Naming Conventions

Like most cultures, a name of a character or place is very important. Tarsan names have a tendency to reflect the family that owns or controls what is being named, but they still focus on the individuals.


A person's name starts with their given name and a number of clarifications, the family name being the most common to be seen. Like most Lorban-based names, Tarsan names begin and end with consonants. If a name does not end in a consonant in narrative, it usually means it translated to fit English. For example, Lily is written and spoken as a different name.

For example:

  • Kendrick
  • Glorias (“Gloria” in English)

The given name is the most commonly used name unless someone is being formal.

Primary Family Qualifier

A couple is married under the auspices of a single family. This is the binding (lazlaha) for their relationship and typically is the family of one or both sides of the couple.
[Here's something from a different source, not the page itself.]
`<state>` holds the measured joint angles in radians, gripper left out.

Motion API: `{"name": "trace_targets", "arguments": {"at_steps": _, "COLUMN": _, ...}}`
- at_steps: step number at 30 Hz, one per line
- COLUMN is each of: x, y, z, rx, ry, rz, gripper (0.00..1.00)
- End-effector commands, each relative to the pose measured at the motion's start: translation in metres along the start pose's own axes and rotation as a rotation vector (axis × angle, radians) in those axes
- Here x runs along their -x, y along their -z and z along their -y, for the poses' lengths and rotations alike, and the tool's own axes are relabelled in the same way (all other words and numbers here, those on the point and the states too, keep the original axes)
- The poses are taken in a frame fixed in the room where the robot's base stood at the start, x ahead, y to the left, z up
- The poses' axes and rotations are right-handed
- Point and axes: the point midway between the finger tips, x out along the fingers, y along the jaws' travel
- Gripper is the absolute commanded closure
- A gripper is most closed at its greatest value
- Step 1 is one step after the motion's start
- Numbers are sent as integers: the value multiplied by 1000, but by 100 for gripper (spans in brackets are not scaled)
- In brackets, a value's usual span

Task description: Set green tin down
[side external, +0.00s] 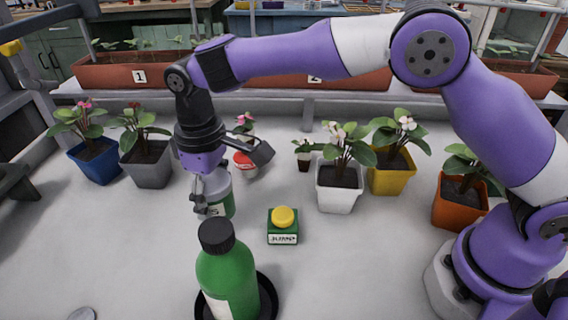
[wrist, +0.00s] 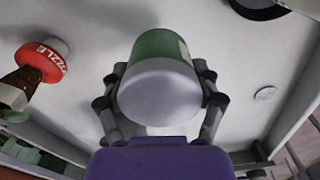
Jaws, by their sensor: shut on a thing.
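The green tin (side external: 222,206) has a pale grey lid and a light label. My gripper (side external: 220,190) is shut on it, with fingers on either side of the tin. In the wrist view the tin (wrist: 160,85) fills the middle between the two fingers of my gripper (wrist: 160,100), its lid end facing the camera. The tin appears upright in the side view, low over or on the white table (side external: 130,245). I cannot tell whether its base touches the table.
A green bottle (side external: 228,275) with a black cap stands in front, in a dark round dish. A small green box (side external: 283,232) with a yellow knob is to the right. A red-topped item (side external: 244,160) is behind. Potted plants line the back. The left front table is mostly clear.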

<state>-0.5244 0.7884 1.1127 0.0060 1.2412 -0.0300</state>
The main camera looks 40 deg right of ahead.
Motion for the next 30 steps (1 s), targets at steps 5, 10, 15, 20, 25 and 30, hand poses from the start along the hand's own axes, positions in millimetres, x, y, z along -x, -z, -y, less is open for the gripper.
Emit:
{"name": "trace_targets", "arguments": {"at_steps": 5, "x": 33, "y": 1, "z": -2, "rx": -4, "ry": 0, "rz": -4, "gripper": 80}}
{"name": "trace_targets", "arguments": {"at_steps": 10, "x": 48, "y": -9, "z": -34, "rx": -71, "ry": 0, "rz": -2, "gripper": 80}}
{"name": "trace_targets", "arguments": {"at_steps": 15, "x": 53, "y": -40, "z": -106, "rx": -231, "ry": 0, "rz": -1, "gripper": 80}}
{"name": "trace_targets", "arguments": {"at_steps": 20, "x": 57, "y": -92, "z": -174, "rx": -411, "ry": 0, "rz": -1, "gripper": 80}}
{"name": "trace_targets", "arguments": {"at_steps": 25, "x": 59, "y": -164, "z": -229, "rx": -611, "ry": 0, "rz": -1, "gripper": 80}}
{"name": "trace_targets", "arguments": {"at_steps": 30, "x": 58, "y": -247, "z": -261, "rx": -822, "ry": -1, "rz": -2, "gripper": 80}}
  • “de” names of the husband's family such as:
    • Falim de Kasin
  • “da” names the wife's family such as:
    • Sarlin da Kasin
  • “dea” is used when the husband and wife comes from the same family such as:
    • Kendrick dea Kasin

Secondary Family Qualifiers

The secondary or lesser family uses a similar pattern, except that the qualifiers are slightly different:

  • “hi” names the husband's family, such as:
    • Hasan hi Pilnok
  • “ho” is used for the wife's family:
    • Falim ho Maifir

There is no shared family with lesser families, in that case, they would have only a primary family which would use the “dea” qualifier.

Multiple qualifiers can be used in this case, usually the primary family is listed first. The reverse is done, but that is almost always considered an insult since it emphasizes a lesser family.

  • Falim de Kasin ho Maifir
  • Sarlin da Kasin hi Genifir

Small Families

Some families are quite large and there is bound to be confusion with similar or identical names. If additional clarity is required, then the parent's name can be given after the appropriate qualifier.

  • “tor” indicates the father's given name, such as:
    • Emiris dea Kasin tor Hasan
  • “tal” indicates the mother's given name, such as:
    • Lily kia Kasin tal Sarlin

In most cases, only the father's name is used to clarify identity however there are situations when both the mother and the father need to be identified:

  • Emiris dea Kasin tor Hasan tal Mindil

If a parent of a parent relationship is needed, then the qualifiers are just combined with the parental qualifier. This is also used when the father is not important.

  • Emiris dea Kasin tor Hasan tortor Gimdal
  • Emiris dea Kasin tortor Gimdal
  • Emiris dea Kasin tor Hasan tortal Kilis

Changing Families

Families can also “adopt” or acquire individuals. This is rarer and generally considered both a form of respect (they were good enough to join another family) and disrespectful (they can never understand what it was like to grow up in that family). These also a qualifier:

  • “bo” is used to indicate an adoptive family. This is always used in place of the primary but the secondary family can indicate the former primary family. For example, when Kendrick dea Kasin left the Kasin family for the Martin family, he became Kendrik bo Martin ha Kasin


For children and unmarried individuals, the name is always the name of the parent's primary family and indicated with “kia” such as:

  • Lily kia Kasin
  • Galadin kia Kasin

Children of adopted parents are considered full members of the new family so there is no “bo” form of their names.